Sopheap Pich, whose work is among those featured in Trees of Life – Knowledge in Material, started working with natural materials, such as bamboo, rattan, burlap, beeswax, and earth pigments, in the early 2000s to create sculptural objects informed by themes of time, memory, and the body. This conversation with Ute Meta Bauer gives insight into his creative process and his long-term engagement with natural materials and local craftsmen.
Sopheap Pich (Cambodia) left Cambodia with his family as a refugee at the end of the Khmer Rouge’s reign, settling in the United States in 1984. Memories of his childhood and a desire to reconnect with his home country drew the artist back to Cambodia in 2002. Pich holds a BFA from the University of Massachusetts at Amherst (1995), and an MFA from the School of the Art Institute of Chicago (1999). His work was presented at NTU CCA Singapore as part of Guggenheim UBS MAP Global Art Initiative’s No Country: Contemporary Art for South and Southeast Asia (2014), curated by Dr June Yap. In 2013, Pich held a solo exhibition at the Metropolitan Museum of Art, New York, entitled Cambodian Rattan: The Sculptures of Sopheap Pich. Selected group exhibitions include the 57th Venice Biennale (2017); the Moscow Biennale (2013); Documenta 13, Kassel (2012); the Singapore Biennial (2011), among others.

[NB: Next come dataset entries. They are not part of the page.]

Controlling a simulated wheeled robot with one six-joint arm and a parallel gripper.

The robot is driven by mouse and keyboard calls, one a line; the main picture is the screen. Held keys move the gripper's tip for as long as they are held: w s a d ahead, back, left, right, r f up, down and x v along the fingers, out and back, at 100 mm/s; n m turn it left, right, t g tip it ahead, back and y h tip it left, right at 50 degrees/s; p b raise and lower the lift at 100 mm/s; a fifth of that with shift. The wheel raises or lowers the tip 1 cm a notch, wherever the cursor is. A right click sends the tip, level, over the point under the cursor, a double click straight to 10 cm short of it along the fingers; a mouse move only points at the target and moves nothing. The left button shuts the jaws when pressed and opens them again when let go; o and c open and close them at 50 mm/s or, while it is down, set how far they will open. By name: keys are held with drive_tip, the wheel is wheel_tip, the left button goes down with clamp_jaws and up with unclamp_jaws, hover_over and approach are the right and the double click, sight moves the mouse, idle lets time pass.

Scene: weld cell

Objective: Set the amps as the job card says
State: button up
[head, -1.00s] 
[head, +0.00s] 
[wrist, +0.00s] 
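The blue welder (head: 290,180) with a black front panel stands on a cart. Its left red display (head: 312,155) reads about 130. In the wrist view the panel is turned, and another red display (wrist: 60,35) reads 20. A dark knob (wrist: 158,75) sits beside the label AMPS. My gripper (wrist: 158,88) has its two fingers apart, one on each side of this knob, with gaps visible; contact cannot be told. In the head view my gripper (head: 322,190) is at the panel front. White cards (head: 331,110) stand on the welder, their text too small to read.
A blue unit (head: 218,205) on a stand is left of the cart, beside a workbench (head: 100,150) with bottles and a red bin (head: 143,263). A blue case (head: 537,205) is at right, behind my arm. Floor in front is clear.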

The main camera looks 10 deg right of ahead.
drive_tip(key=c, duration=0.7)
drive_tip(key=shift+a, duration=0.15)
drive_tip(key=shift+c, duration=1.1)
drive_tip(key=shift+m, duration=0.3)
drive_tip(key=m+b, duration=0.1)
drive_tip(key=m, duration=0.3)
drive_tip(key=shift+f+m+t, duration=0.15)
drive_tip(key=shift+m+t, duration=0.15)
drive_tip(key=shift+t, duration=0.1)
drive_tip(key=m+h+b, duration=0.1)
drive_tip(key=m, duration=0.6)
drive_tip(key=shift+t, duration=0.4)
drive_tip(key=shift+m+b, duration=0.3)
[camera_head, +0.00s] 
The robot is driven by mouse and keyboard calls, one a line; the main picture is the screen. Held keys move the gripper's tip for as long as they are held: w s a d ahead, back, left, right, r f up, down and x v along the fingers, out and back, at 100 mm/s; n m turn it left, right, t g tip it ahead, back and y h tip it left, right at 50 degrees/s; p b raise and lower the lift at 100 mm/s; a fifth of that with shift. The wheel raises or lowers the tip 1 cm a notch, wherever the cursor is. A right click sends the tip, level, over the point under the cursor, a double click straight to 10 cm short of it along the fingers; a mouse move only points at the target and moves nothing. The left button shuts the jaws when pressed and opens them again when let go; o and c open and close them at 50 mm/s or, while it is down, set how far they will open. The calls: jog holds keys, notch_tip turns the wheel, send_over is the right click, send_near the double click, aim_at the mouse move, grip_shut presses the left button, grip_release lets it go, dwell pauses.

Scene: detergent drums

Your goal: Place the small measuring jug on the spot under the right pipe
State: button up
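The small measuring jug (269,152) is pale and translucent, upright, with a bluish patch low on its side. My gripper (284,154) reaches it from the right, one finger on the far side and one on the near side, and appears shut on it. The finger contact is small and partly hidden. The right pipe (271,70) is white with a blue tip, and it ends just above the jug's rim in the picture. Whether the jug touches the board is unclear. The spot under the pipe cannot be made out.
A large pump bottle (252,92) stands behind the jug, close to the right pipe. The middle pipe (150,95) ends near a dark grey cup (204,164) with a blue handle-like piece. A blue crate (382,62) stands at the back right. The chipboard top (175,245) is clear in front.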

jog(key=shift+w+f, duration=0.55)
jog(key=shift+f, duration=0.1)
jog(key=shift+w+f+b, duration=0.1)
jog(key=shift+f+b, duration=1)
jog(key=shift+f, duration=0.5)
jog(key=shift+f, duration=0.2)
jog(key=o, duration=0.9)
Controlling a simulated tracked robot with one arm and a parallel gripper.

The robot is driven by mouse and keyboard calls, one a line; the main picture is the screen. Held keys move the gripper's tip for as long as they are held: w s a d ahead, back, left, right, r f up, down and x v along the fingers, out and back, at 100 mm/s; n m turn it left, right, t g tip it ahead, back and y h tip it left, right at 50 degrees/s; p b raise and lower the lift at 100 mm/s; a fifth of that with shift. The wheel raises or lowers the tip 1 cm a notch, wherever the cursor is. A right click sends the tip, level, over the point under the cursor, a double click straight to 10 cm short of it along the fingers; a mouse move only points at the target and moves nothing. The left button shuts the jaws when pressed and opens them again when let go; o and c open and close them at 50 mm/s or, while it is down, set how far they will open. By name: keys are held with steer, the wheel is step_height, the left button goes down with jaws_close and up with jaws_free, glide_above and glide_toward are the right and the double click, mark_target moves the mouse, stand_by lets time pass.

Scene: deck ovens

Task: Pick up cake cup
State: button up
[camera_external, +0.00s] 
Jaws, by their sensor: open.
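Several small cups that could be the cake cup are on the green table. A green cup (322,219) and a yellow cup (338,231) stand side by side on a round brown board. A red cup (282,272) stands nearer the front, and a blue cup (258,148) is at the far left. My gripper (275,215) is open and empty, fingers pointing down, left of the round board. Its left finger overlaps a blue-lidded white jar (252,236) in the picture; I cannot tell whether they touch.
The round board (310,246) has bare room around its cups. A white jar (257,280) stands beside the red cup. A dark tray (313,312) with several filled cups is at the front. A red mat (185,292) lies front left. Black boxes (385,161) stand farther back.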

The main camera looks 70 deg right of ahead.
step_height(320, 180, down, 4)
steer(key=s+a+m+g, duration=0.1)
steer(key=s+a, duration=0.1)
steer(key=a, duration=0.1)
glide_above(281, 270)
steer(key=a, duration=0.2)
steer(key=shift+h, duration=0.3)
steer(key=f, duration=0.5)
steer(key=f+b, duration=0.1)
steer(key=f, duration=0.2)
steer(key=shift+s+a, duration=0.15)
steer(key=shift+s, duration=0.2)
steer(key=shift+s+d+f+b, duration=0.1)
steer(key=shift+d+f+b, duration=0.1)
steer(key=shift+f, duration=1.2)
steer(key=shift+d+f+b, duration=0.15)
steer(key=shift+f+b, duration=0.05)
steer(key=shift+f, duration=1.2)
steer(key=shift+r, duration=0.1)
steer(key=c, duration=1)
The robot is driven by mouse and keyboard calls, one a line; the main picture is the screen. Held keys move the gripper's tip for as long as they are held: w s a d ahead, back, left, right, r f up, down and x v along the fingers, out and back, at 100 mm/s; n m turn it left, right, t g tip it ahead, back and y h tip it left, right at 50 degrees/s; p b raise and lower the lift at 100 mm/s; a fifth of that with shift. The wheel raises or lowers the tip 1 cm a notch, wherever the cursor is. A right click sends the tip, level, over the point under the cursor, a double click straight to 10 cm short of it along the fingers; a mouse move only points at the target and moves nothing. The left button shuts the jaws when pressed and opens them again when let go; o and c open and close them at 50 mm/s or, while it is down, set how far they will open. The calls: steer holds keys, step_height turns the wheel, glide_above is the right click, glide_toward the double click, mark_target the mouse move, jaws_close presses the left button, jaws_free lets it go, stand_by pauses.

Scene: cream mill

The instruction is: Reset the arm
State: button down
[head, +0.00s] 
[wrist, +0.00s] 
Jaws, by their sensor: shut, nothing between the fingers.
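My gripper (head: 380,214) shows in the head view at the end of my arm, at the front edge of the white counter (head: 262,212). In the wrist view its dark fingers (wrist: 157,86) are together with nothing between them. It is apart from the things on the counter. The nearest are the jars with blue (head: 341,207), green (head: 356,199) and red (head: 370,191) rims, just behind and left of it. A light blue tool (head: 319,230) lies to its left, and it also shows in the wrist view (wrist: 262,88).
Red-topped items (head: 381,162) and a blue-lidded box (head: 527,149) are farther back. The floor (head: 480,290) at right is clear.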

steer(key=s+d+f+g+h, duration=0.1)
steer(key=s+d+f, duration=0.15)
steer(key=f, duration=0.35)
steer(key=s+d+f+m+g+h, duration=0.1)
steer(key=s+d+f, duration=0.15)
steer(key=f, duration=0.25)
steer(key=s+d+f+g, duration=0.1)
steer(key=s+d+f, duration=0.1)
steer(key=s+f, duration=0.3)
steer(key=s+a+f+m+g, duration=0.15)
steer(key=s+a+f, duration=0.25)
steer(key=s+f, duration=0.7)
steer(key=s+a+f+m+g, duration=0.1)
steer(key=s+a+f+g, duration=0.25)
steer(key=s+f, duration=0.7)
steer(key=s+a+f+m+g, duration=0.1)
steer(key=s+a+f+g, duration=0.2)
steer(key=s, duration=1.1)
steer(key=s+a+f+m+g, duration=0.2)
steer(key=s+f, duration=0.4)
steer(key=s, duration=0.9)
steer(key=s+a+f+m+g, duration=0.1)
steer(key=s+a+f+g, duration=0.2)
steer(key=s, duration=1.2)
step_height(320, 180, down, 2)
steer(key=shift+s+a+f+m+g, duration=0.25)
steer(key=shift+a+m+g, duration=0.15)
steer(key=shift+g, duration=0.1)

Ute Meta Bauer (Germany/Singapore) is Founding Director, NTU CCA Singapore, and Professor, NTU ADM. She was formerly Associate Professor in the Department of Architecture at Massachusetts Institute of Technology, Cambridge, United States, where she also served as Founding Director of the MIT Program in Art, Culture, and Technology. For more than three decades, Bauer has worked as curator of exhibitions and presentations, connecting contemporary art, film, video, and sound through transdisciplinary formats. She publishes regularly on artistic and curatorial practice. Bauer served as expedition leader of TBA21–Academy The Current 2015–17 exploring the Pacific Archipelago and littorals that are most impacted by climate change and human interventions in their environments.